Stephen Las Marias: While the show was big, I remember there being some difficulty promoting some of the companies on the far end of the hall. Will the IPC be devising some strategies so that people really visit those remote places?
Carmichael: They're not that remote. When a show expands, it's always a challenge on how best to direct traffic all the way to the back end, but we've got some ideas. We'll see some new things this year. Actually, one of the strongest draws in this show is the China national championship of the hand soldering competition, which we put in the back. It's like the retail idea. You had to walk all the way through the show to get to the back. We'll be implementing a few things like that, but it's a challenge.
Matties: On the solder competition, I’ve watched this now for several years and it's really a quite brilliant strategy that you guys have employed there. The seriousness in which the competitors take this, it's like watching the Olympics. It’s that incredible.
Carmichael: Let me give you a couple of comments on that. First of all, with all the robotics and automation around here you would think that the days of hand soldering boards would be pretty much coming to an end. In class three, the highest and most complex level of board production, used in things like satellites or the control systems of high-speed trains, soldering is still done by hand. The quality is actually better than machines today.
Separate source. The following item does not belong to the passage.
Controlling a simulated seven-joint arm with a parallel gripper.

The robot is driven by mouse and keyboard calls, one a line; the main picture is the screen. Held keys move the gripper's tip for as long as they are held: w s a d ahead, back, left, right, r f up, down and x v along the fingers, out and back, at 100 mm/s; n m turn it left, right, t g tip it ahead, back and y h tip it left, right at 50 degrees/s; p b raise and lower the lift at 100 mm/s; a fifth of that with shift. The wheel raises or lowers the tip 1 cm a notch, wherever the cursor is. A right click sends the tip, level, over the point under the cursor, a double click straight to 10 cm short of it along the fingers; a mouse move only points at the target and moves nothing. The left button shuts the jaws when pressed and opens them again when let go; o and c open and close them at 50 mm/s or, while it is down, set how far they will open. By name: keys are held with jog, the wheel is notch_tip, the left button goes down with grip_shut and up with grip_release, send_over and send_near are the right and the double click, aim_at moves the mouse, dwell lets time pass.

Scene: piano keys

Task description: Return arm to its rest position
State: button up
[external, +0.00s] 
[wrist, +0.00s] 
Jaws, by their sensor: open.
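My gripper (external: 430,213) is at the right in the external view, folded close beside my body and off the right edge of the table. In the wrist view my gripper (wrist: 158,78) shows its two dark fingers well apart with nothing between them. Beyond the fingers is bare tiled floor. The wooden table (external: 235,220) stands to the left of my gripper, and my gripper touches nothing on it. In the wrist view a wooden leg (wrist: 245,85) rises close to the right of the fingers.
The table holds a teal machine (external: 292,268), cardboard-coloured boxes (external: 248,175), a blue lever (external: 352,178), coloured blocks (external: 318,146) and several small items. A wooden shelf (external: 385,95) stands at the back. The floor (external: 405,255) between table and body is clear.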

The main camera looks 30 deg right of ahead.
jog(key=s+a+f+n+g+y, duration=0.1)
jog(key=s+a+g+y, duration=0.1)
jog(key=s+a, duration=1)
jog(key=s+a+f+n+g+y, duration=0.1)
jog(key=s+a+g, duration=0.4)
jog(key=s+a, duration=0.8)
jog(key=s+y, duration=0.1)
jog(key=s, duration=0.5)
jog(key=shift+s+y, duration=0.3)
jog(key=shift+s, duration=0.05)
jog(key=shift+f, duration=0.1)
That's why companies are really thrilled that we have something like this competition because they can keep hammering on their employees about quality and why this is a good thing to do; it gives them a chance to shine in their factory.
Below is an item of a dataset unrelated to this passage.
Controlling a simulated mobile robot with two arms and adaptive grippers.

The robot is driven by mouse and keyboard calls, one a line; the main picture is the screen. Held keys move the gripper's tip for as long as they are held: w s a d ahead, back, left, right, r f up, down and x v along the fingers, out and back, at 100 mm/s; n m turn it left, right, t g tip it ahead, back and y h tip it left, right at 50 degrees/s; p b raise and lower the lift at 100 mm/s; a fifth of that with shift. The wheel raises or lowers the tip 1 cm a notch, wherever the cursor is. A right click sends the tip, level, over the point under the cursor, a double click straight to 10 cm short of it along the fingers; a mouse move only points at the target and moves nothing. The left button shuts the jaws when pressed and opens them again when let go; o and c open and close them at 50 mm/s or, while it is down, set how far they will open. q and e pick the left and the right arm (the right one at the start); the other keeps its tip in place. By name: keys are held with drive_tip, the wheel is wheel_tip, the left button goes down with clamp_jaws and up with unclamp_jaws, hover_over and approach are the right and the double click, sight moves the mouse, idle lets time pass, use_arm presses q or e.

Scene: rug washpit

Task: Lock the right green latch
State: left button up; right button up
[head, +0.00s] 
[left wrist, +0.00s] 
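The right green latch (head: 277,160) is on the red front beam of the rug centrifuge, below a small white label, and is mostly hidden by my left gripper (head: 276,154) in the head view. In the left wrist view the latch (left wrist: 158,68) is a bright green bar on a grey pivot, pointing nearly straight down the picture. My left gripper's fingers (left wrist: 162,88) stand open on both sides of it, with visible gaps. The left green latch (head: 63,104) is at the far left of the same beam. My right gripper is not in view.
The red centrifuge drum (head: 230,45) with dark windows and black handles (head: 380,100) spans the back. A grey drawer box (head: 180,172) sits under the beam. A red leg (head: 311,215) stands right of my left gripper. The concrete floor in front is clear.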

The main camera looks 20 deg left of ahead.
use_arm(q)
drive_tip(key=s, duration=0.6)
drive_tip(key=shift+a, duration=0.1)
In addition to the prizes we give out, most companies, if they have a person who's a winner or a champion, make a pretty good-sized deal out of it. One of the winners a couple of years ago in China met with one of the national leaders of the country, and had her picture in all the papers nationwide, and she was on TV, so it was a pretty big deal for her. Now she's actually a trainer within her facility and her position has increased as well, based upon her participation in this competition. A lot of people are, as you say, very serious about it.
One unique thing this year is that one of the judges is actually from the Korean Air Force, which is another big participant in the hand soldering competition in Korea. We have two judges from L3 and one from the Korean Air Force. We're continuing to strive to be more global as an organization. That's one of the ways that we show that.
I met with all of the participants last night. We have people from Indonesia. We have somebody from Singapore, Vietnam, Japan, two people from China, Korea and so on. We have a good representation from the Asian countries in the finals coming up here, starting today and then finishing tomorrow.
Las Marias: It really is like the Olympics of soldering competitions for them. It's not just the companies that they represent, but China. It's a pretty big deal and there’s real national pride.
Carmichael: We've had government officials at hand soldering competitions in China. It is a big deal. I think I'm the oldest person at this table, but when I grew up, ‘Made in China’ meant toys and games and gym shoes. No one thought about high-quality PCBs as coming from China that would be actually competitive with something from Japan or the U.S. They certainly are today. The Chinese government is quite pleased to support this type of activity because it does showcase China's continuing evolution in its production capability, which is a positive.
Matties: Very much so. Is there anything we haven't talked about that we should share with the readers?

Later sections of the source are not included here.